Podia chamar-se Raimunda Silva, Juracilda Soares, Tibúrcia Pereira - e daí? Na pia batismal, no entanto, recebeu um nome nobre, de condessa espanhola: Mercedes Ribeiro Ponce de Leão. Esse foi, também, o nome escolhido por um grupo de professores para denominar o laboratório de matemática do Instituto de Educação do Amazonas (IEA), recentemente inaugurado. O critério da escolha foi, não a linhagem genealógica, mas a qualidade da pessoa - uma professora, já aposentada, que durante mais de 50 anos formou gerações e gerações de professores, ensinando-os a amar a matemática e a sair pelo mundo pregando sua beleza.
- "Ainda bem! Ainda bem que ela se chama Mercedes Ribeiro Ponce de Leão" - exulta um ou outro leitor desavisado. "Imagina! Nenhum aluno poderia aprender como elevar uma fração a uma potência, dentro de um espaço pedagógico denominado, por exemplo, Laboratório de Matemática Tibúrcia Silva, porque esse nome é demasiado plebeu para atividade tão nobre".

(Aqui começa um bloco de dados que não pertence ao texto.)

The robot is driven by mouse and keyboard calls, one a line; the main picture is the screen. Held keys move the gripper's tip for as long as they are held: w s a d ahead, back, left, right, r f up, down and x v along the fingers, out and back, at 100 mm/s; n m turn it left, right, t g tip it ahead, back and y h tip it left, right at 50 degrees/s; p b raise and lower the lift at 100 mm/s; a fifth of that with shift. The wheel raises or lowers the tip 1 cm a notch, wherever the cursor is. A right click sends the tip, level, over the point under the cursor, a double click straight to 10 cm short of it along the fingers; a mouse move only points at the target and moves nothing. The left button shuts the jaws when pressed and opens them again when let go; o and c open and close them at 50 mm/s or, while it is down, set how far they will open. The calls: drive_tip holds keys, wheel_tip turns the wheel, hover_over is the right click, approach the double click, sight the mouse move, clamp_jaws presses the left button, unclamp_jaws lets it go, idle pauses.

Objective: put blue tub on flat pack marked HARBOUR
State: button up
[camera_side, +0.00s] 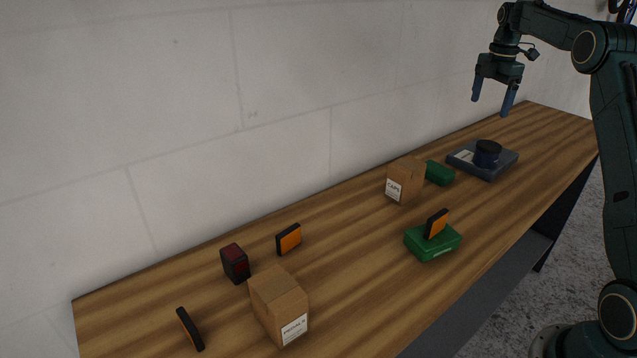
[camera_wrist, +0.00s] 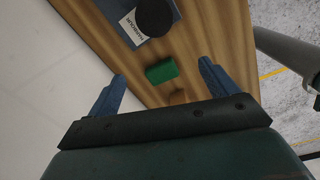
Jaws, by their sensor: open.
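A small round tub (camera_side: 487,152), very dark blue or nearly black, sits upright on a flat dark blue-grey pack (camera_side: 497,170) toward the far right of the bench. In the wrist view the tub (camera_wrist: 155,17) rests on the pack (camera_wrist: 113,8), and the white label beside it reads HARBOUR. My gripper (camera_side: 491,107) is raised above the bench with its fingers apart and nothing between them. Its two blue fingers also show in the wrist view (camera_wrist: 158,84). The gripper is clear of the tub and the pack.
A green box (camera_side: 440,173) stands beside a carton marked CAPS (camera_side: 404,180). Nearer are a green case (camera_side: 433,243) with an orange-black block (camera_side: 436,223) on it, a red-black block (camera_side: 235,263), another carton (camera_side: 278,305), an orange block (camera_side: 288,239) and a dark slab (camera_side: 190,329). A wall runs behind.

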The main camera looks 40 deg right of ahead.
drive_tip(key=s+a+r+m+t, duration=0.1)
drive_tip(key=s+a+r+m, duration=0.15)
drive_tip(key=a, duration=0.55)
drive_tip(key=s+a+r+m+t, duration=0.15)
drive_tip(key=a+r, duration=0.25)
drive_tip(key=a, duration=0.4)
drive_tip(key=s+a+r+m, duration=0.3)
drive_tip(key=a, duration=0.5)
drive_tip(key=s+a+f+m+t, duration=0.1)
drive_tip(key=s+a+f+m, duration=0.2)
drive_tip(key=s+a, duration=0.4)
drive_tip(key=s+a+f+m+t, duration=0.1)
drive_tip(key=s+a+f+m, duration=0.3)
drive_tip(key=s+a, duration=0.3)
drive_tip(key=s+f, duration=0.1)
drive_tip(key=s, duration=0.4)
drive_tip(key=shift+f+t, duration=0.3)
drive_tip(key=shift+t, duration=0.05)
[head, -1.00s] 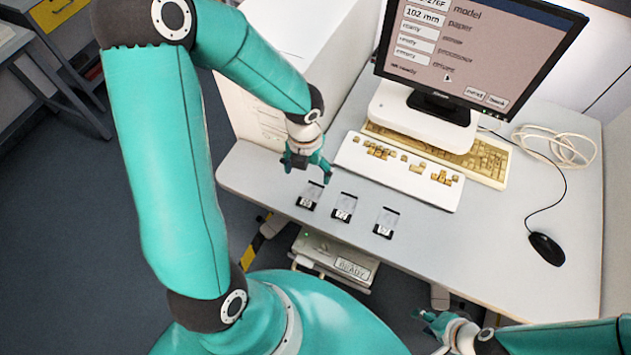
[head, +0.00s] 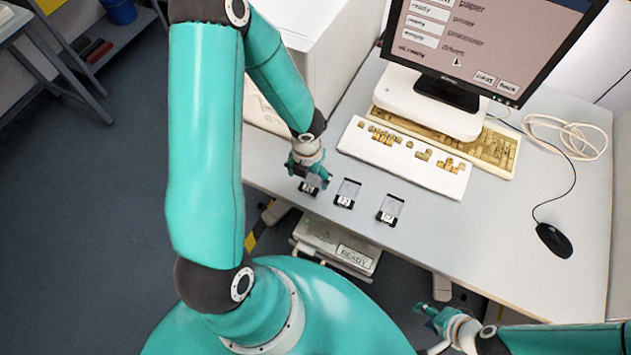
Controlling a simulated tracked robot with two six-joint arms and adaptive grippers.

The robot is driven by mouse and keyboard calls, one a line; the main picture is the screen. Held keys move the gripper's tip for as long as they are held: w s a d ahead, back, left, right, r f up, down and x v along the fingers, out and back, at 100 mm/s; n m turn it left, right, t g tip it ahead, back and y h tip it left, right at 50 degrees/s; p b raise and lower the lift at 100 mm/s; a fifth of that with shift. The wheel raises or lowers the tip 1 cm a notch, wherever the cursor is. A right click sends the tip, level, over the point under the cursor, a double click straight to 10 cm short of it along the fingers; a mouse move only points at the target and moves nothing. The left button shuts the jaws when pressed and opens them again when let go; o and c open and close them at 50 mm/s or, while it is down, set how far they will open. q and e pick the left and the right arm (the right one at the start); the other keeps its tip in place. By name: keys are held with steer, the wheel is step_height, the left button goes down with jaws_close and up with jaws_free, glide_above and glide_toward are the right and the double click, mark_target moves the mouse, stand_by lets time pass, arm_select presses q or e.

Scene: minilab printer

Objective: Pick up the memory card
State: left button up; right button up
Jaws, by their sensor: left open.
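Three small memory cards with clear tops and dark, numbered lower ends lie in a row near the desk's front edge. The left card (head: 309,188) is partly hidden under my left gripper (head: 308,180). The middle card (head: 347,193) and the right card (head: 390,209) lie clear of it. My left gripper is open and points down over the left card; I cannot tell whether it touches it. My right gripper (head: 427,311) is low at the bottom right, in front of the desk and away from the cards; its finger state is unclear.
A white keyboard (head: 399,160) lies behind the cards, with a monitor (head: 480,45) on a white base beyond. A black mouse (head: 554,240) and its cable are at the right. A box marked READY (head: 340,246) sits below the desk edge. The desk's front right is clear.

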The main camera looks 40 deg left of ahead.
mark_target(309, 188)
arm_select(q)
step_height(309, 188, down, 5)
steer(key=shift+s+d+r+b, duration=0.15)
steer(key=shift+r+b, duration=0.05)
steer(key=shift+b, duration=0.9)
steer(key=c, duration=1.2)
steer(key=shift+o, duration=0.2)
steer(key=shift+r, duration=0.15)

Preconceito bobo! Dona Mercedes, a homenageada, é nome de laboratório, justamente porque provou o contrário. Com seu jeito de ensinar, demonstrou por a + b, que qualquer pessoa sadia é capaz de aprender matemática em qualquer lugar, independente do bairro onde mora, da profissão do pai, da classe social ou da renda familiar. Um jeito de ensinar Durante décadas, diariamente, ela seguiu o mesmo ritual. Podemos acompanhá-la num dia qualquer dos anos 60. Nesse momento, está saindo de sua casa, na rua Luís Antony, ali naquela calçada alta, detrás do Colégio Dom Bosco e caminha em direção ao Instituto de Educação. Ela é aquela ali, miudinha, de sandálias, vestindo, com elegância discreta, uma saia justa de linho abaixo do joelho e blusa de lingerie, de mangas bordadas. - Bonita, graciosa, bem desenhadinha - comenta sua ex-aluna, Stella Freire Alencar, orgulhosa porque - justifica - "todo mundo gosta de ter professora bonita, em todos os aspectos, inclusive o físico".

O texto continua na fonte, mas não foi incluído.